Le tasse sono troppo alte e vanno abbassate. Uno dei passaggi fondamentali che, viste le cifre dell’evasione fiscale in Italia e visti i vincoli di bilancio comunitari, vanno però affrontati per consentire (realisticamente) l’abbassamento delle tasse è quello di contrastare in modo efficace l’evasione fiscale. Quello che è certo è che la Pubblica Amministrazione spende più di quanto incassa. Ed è dunque evidente che c’è qualcosa che non quadra. La riduzione della spesa pubblica “inutile” è quindi necessaria, magari seguendo i criteri di effiecienza, efficacia ed economicità: i pilastri di ogni buona Pubblica Amministrazione.

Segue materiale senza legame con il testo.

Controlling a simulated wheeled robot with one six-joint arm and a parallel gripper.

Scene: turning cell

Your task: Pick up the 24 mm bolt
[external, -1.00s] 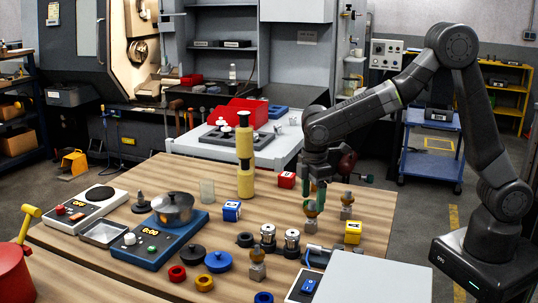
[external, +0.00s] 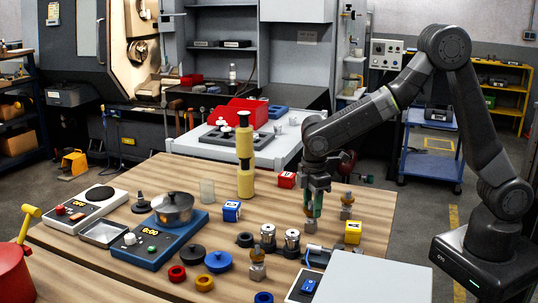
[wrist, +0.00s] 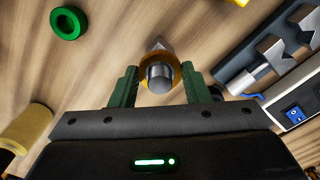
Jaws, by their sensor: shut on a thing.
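My gripper (external: 313,203) points down at the right part of the wooden table, with its green fingers on either side of a brass-coloured bolt (external: 309,212). In the wrist view, the gripper (wrist: 160,88) is shut on this bolt (wrist: 158,75), whose round grey end faces the camera inside an orange-brass collar. A grey pointed part shows beyond it. Its size cannot be read. Similar brass-topped pieces on grey blocks stand to the right (external: 347,200) and at the front (external: 257,264).
A yellow cube (external: 353,232) stands right of the gripper and a blue cube (external: 231,211) to the left. Two metal cylinders (external: 268,238) (external: 292,243) stand in front. A tall yellow cylinder (external: 245,160) is behind left. A green ring (wrist: 68,22) lies nearby in the wrist view.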

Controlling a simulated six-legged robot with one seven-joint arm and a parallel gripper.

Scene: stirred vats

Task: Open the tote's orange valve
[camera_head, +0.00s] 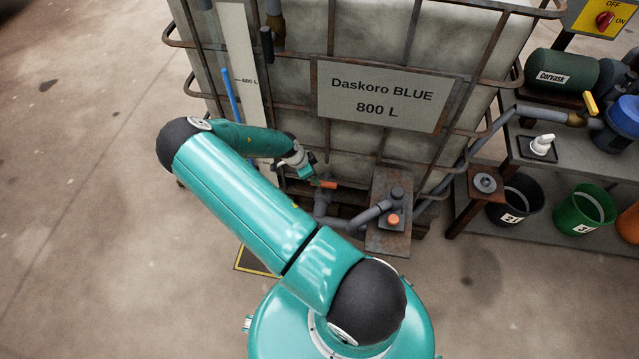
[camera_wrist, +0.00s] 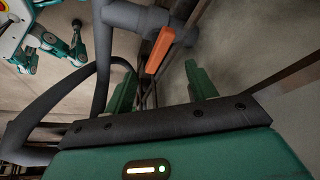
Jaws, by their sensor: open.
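The tote (camera_head: 352,45) is a whitish tank in a rusty cage, with a sign reading "Daskoro BLUE 800 L". Its orange valve handle (camera_head: 328,184) sits low at the front, on grey piping. In the wrist view the orange handle (camera_wrist: 160,50) lies just beyond the fingertips and between their lines, slanted, beside a grey pipe. My gripper (camera_head: 312,178) is at the handle's left in the head view, close to it. In the wrist view my gripper (camera_wrist: 161,82) has its two green fingers apart with nothing between them. Whether a finger touches the handle I cannot tell.
A grey pipe (camera_head: 368,214) with an orange-capped fitting (camera_head: 393,219) runs right of the handle. Cage bars stand close behind it. A shelf (camera_head: 560,155) with a pump and buckets stands at the right. The floor at left is clear.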

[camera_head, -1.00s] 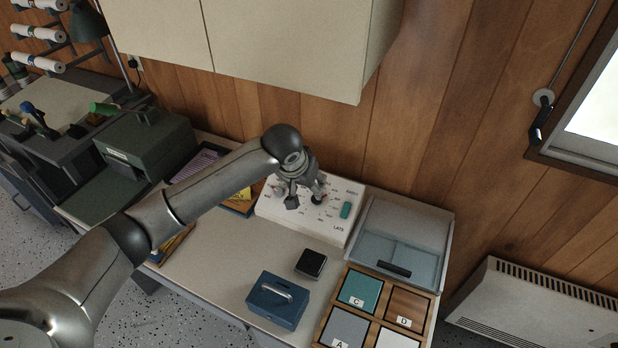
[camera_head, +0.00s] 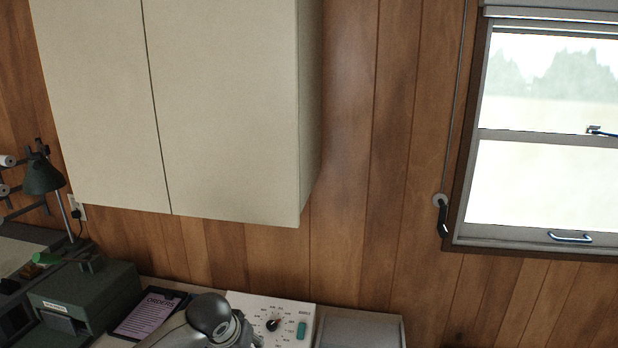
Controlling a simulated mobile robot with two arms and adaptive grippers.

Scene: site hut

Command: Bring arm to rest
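One of my arms shows only as a grey rounded wrist joint and a short link at the bottom edge of the head view, in front of the white dial panel (camera_head: 288,312). The panel has a black knob (camera_head: 272,325) and a teal switch (camera_head: 301,330). The gripper on this arm is below the frame or hidden behind the wrist, so its fingers do not show. My other arm is not in view.
A beige wall cabinet (camera_head: 230,110) hangs above the counter. A dark green machine (camera_head: 95,300) and an orders clipboard (camera_head: 150,312) stand left of the panel. A grey lidded box (camera_head: 360,330) is right of it. A window (camera_head: 550,150) is at the right.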

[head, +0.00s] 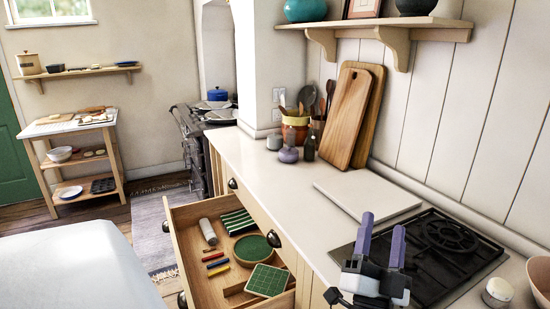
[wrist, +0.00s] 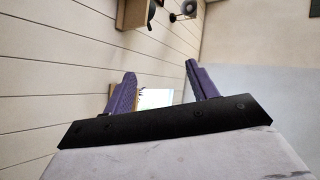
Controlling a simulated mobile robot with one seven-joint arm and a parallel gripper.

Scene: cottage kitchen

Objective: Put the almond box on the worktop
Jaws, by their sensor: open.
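The cream worktop (head: 232,152) runs along the wall in the head view, with much of its front part bare. I cannot make out a box that is clearly the almond box in either view. My gripper (head: 382,228) is over the black hob at the lower right, its two purple fingers apart and pointing up. In the wrist view my gripper (wrist: 160,74) has nothing between its fingers. The open drawer (head: 197,282) below the worktop holds a pale cylinder (head: 208,232), a striped green cloth (head: 238,221), a round green item (head: 252,249) and a green checked item (head: 268,280).
Coloured sticks (head: 217,263) also lie in the drawer, which juts out below the worktop. A white board (head: 367,198) lies beside the hob (head: 440,262). Wooden boards (head: 347,120), a utensil pot (head: 295,128) and small jars stand at the wall. A shelf (head: 375,24) overhangs.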

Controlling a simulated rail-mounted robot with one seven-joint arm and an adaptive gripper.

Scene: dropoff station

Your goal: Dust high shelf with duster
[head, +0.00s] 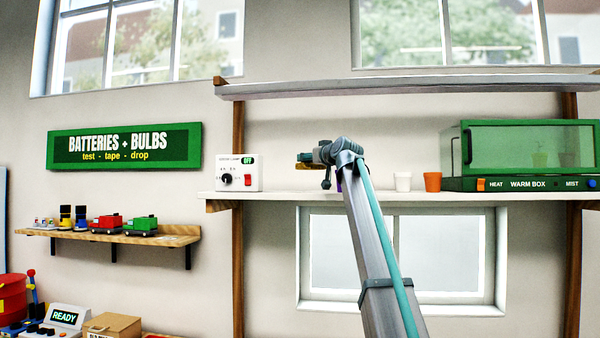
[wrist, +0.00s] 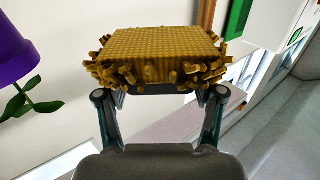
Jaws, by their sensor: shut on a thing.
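My gripper (head: 316,156) is shut on the duster, a yellow-brown block with a fringe of stubby tufts (wrist: 162,52), which fills the upper middle of the wrist view. In the head view only a thin yellowish edge of the duster (head: 305,166) shows. My gripper is just above the white middle shelf (head: 290,196) and below the top shelf (head: 420,86), to the right of a white control box. The duster appears apart from both shelves. The top face of the top shelf is hidden from below.
On the middle shelf stand the control box (head: 238,171), a white pot (head: 403,181), an orange pot (head: 432,181) and a green warm box (head: 525,150). A purple pot with a plant (wrist: 18,50) is close left in the wrist view; my arm mostly hides it in the head view.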

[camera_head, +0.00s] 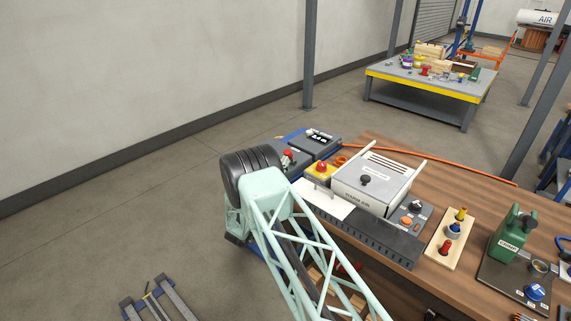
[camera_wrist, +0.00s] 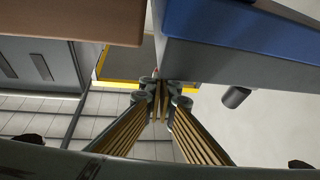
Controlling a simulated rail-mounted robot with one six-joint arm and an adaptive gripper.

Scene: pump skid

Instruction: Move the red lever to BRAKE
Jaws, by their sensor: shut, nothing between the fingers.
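A red knob (camera_head: 288,154), possibly the top of the red lever, stands on a dark grey box with blue sides (camera_head: 293,163) at the near left corner of the bench, just right of my arm's black joint. My arm hides part of that box. No BRAKE marking is readable. My gripper (camera_wrist: 160,82) shows only in the wrist view. Its fingers are together and empty, close below a blue and grey body (camera_wrist: 240,35). A dark cylindrical stub (camera_wrist: 235,97) sticks out under that body. I cannot tell whether the fingertips touch anything.
A wooden bench (camera_head: 480,200) holds a yellow box with a red button (camera_head: 322,168), a white-lidded unit (camera_head: 372,183), a peg board (camera_head: 450,240) and a green press (camera_head: 508,238). An orange hose (camera_head: 440,165) runs along its back. The floor at left is mostly clear.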

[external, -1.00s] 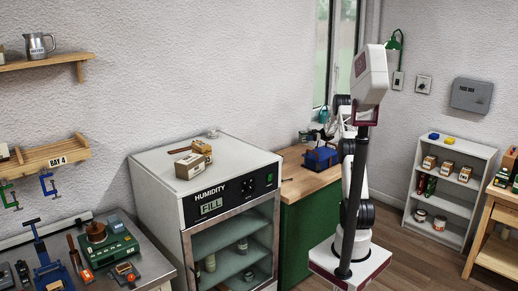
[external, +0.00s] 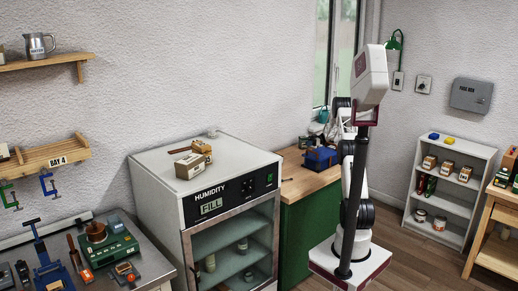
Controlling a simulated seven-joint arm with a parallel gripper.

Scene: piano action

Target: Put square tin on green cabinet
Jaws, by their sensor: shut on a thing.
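The green cabinet (external: 308,235) stands right of the humidity cabinet, with a light wooden top. My arm reaches over its back right part, mostly hidden behind my own dark column. Only a small grey-white part of what looks like my gripper (external: 318,129) shows above the wooden top, near the window. My gripper is shut on a thing, but that thing is too small and hidden to make out. I cannot pick out the square tin for certain. A blue box-like thing (external: 320,159) is on the wooden top below my gripper.
The white humidity cabinet (external: 160,205) stands to the left, with small boxes (external: 190,166) on top. The front left of the wooden top (external: 298,187) is bare. A white shelf unit (external: 484,205) with cans and boxes stands at the right. A workbench (external: 145,262) holds tools.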

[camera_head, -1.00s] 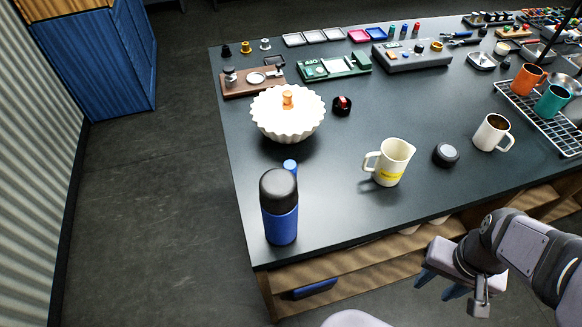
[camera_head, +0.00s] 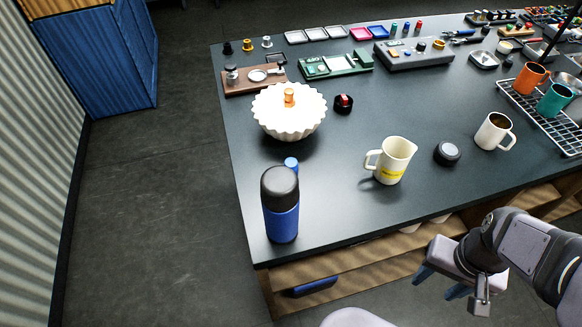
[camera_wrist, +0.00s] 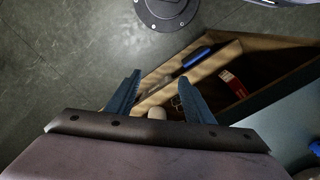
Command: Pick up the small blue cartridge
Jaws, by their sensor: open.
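A small blue cylinder (camera_head: 291,163) stands on the dark worktop, partly hidden behind the blue flask with a black lid (camera_head: 281,212). Its light blue top shows; I cannot tell for sure that it is the cartridge. Another small blue piece (camera_head: 406,27) stands at the back edge between a teal one (camera_head: 394,28) and a red one (camera_head: 419,24). My gripper (camera_head: 441,283) is open and empty in front of the worktop's front edge, low and far from both blue pieces. In the wrist view its fingers (camera_wrist: 160,78) are spread apart, with neither piece recognisable there.
A white fluted bowl (camera_head: 288,115) stands behind the flask. A cream jug (camera_head: 391,160), a black puck (camera_head: 447,153) and a white mug (camera_head: 493,132) stand to the right. The worktop between flask and jug is clear.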

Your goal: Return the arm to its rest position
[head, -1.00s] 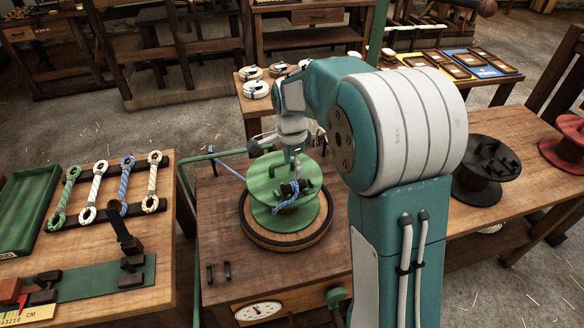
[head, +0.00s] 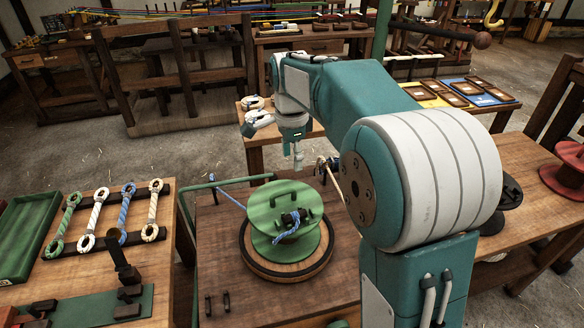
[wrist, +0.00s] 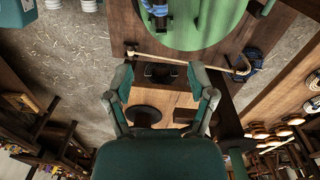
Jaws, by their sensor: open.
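My gripper (head: 299,160) hangs above the workbench, behind and above the green spool (head: 286,222). In the wrist view my gripper (wrist: 163,88) shows two fingers spread apart with nothing between them. The green spool stands on a round wooden turntable (head: 262,262) and has a blue rope knotted at its hub. It also shows at the top of the wrist view (wrist: 190,25). My arm reaches over the bench from the right, its elbow raised.
A left table holds several looped rope samples (head: 122,212) and a green tray (head: 25,235). A black spool (head: 510,192) and a red spool (head: 566,172) stand on the right bench. A green post (head: 377,30) rises behind my arm. Rope coils (head: 253,102) lie behind.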

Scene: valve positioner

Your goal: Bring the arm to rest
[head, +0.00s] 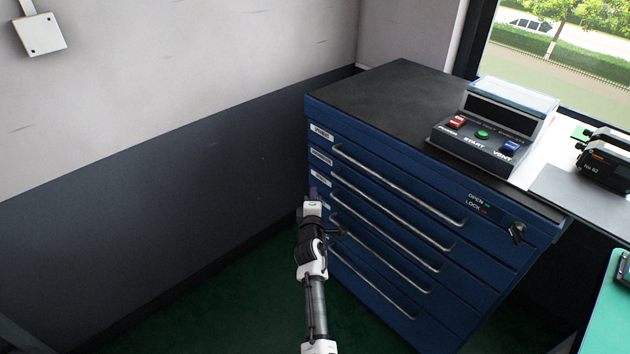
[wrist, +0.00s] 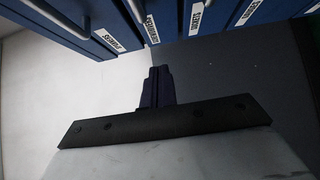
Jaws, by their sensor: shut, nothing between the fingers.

Come giustamente evidenziato durante una inaugurazione dell’anno giudiziario da un Presidente di Commissione Tributaria Regionale, “l’elite degli evasori fiscali è lungi dall’essere debellata, come dimostrano le statistiche sul numero degli evasori totali e sui miliardi di euro nascosti al fisco”.
Aumentare quindi l’aliquota sui redditi più alti, facendo pagare cioè ancora più tasse a quei pochi che le dichiarano davvero andrebbe proprio nella direzione inversa rispetto a quel principio costituzionale di equità e progressività che deve caratterizzare il nostro Ordinamento tributario.
E allora ben venga una (finalmente) ragionevole ed efficace riforma fiscale.
Anche per non ritrovarci, fra altri trent’anni, al punto di oggi e di ieri.
E anche con questa finalità la ricerca suggerisce alcune proposte.
Molte di queste indicazioni le possiamo peraltro ritrovare nella delega fiscale appena approvata che, si spera, possa finalmente porre le basi per un cambio di mentalità e un cambio di prospettiva nel rapporto Fisco/contribuente.
Il Fisco non deve essere visto infatti (solo) nella sua azione repressiva, ma anche in quella di servizio al contribuente, a favore del quale svolge anzi la propria azione di recupero delle imposte.
Bisogna quindi rivoluzionare il sistema tributario con visione strategica. E bisogna farlo anche velocemente. Un Paese senza un Fisco ordinato, efficiente e comprensibile non ha infatti un futuro».